Why are margins moving up? Higher utilization and higher EUV / HPC mix.
2024 outlook
TSMC guides revenue growth slightly above mid-20% in US$. Consensus is forecasting 28% YoY in NT$ which should be close to ~23-24% in US$. So TSMC new 2024 revenue guidance suggests consensus is ~2-3% too low.
2024 Capex budget: narrowing to US$30-32bn (previously 28-32bn)
70-80% for advanced process
10-20% specialty
10% packaging, testing, mask
Back to 2Q24 (charts above)
Revenue up strongly, even though shipments are increasing very slowly. The mix is the main reason for revenue growth (more HPC incl NVDA, hence higher wafer price).
Revenue NT$674bn up 40% YoY, broken down:
Wafer shipment 3.1m up 7% YoY
Wafer ASP US$ 5.8k up 24% YoY
FX up 5% YoY
The increase in EUV and HPC revenues is just very impressive: +69% YoY for EUV and +57% for HPC. At the opposite, Auto, Consumer and Legacy nodes remain depressed.
Capex US$bn 1Q24 ~6bn, 2Q ~6 = 1H24 US$ 12bn
Management comments (and mine)
Margins
2Q24 margins a bit better: better utilization
3Q24 margins: higher utilization, cost improvement, strong Smartphone and AI related demand
but pressure from N3 ramp, N5 to N3 tool conversion, electricity cost up.
Mngt is not excluding converting more N5 into N3 as N3 demand is strong.
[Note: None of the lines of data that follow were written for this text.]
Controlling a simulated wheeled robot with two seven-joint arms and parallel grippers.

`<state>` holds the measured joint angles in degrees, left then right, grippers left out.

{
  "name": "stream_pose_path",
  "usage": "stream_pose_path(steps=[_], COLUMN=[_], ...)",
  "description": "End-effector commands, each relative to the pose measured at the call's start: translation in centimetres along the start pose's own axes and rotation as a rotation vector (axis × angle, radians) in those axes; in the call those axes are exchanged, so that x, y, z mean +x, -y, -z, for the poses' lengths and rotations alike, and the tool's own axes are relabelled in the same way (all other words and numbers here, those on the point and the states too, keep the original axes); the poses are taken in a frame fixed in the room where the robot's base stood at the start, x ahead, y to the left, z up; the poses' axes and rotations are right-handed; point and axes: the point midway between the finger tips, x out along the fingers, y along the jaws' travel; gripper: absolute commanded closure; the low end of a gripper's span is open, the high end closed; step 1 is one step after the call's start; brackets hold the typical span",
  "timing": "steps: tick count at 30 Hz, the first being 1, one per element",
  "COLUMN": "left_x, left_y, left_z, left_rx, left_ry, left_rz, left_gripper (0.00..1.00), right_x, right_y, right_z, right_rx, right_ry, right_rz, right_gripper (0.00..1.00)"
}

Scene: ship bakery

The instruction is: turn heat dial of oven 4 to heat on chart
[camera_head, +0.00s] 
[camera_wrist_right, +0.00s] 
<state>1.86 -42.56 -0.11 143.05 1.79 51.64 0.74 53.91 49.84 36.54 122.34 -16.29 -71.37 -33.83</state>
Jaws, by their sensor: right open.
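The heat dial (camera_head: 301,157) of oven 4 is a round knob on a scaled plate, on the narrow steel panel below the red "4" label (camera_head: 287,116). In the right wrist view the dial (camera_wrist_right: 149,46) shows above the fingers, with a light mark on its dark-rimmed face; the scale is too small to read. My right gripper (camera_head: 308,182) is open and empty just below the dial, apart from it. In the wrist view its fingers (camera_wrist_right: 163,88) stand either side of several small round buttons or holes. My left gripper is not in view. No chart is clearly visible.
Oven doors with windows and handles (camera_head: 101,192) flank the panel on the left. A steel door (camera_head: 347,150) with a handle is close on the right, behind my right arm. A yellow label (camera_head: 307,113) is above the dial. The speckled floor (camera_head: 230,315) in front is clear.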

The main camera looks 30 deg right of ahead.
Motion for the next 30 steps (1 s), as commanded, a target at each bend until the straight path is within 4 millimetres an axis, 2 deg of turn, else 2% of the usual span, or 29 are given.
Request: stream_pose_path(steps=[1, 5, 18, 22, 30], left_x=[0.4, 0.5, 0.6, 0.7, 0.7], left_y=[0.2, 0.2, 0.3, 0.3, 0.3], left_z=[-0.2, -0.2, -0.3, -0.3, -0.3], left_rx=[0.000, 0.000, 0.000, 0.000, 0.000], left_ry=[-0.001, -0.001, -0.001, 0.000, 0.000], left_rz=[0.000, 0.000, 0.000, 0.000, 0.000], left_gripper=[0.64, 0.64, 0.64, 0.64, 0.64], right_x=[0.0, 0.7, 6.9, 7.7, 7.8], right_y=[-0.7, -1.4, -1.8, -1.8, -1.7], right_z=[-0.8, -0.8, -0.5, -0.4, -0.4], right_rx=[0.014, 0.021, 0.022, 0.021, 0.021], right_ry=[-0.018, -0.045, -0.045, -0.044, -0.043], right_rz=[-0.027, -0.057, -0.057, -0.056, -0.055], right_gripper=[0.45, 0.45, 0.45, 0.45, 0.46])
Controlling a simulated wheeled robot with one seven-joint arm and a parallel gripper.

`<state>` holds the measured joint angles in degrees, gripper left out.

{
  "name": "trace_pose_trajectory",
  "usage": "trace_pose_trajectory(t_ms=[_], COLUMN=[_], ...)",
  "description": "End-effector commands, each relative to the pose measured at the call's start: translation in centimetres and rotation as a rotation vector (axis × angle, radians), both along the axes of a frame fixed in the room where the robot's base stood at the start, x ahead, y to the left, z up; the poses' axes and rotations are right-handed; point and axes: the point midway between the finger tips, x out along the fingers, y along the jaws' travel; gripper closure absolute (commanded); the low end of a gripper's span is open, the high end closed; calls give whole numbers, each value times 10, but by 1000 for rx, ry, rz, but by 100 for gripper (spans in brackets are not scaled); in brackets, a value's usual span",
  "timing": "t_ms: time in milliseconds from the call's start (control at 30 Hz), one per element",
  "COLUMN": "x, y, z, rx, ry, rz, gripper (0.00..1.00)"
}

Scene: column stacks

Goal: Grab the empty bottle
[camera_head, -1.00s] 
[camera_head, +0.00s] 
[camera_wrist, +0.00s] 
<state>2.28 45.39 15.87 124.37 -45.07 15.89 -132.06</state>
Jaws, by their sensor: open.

Implying costs short-term but better margins long-term.
Phase 1 Arizona and Kumamoto will dilute gross margins by 2-3 pct points for several years but mngt maintains that “53% and above is achievable”. High-50s Low-60% gross margins is possible on very high utilization.
Subsidies
When subsidy is received, it offsets the asset value on balance sheet. 2023 US$1.5bn received, mainly in Japan.
At production, it depends on each country’s rules.
Market outlook for 2024
Semi market excluding Memory up 10% YoY
Foundry 2.0 industry up 10% YoY. TSMC share was 28% in 2023, will increase in 2024.
TSMC has changed its definition of “foundry” to now include incl packaging, testing, masks, all IDM capacity (i.e. including Intel). Market value of US$ 250bn in 2023 (115bn under old definition, strictly Foundry)
2024 revenue growth slightly above mid-20% in US$. Consensus is forecasting 28% YoY in NT$ which should be close to ~23% in US$. So TSMC new 2024 revenue guidance suggests consensus is ~2-3% too low.
Technology
N2 production scheduled for 2H25. N2P production scheduled for 2H26
A16 includes nanosheet and SPR Super Power Rail (back side power delivery) to preserve gate density on front side. Production scheduled for 2H26.
CoWoS capacity
Demand is so high that there is tightness or “great shortage”. Balance in 2025 or 2026. TSMC is increasing ”whatever we can” “all the way to 2025”.
Mngt previous comment was CoWOS capacity will double in 2024.
TSMC is working with back-end OSAT partners to increase capacity.
AI demand
AI implementation in devices leads to die size increasing by 10%.
TSMC is not seeing unit growth yet for edge devices (smartphone, PC), maybe 2 years later.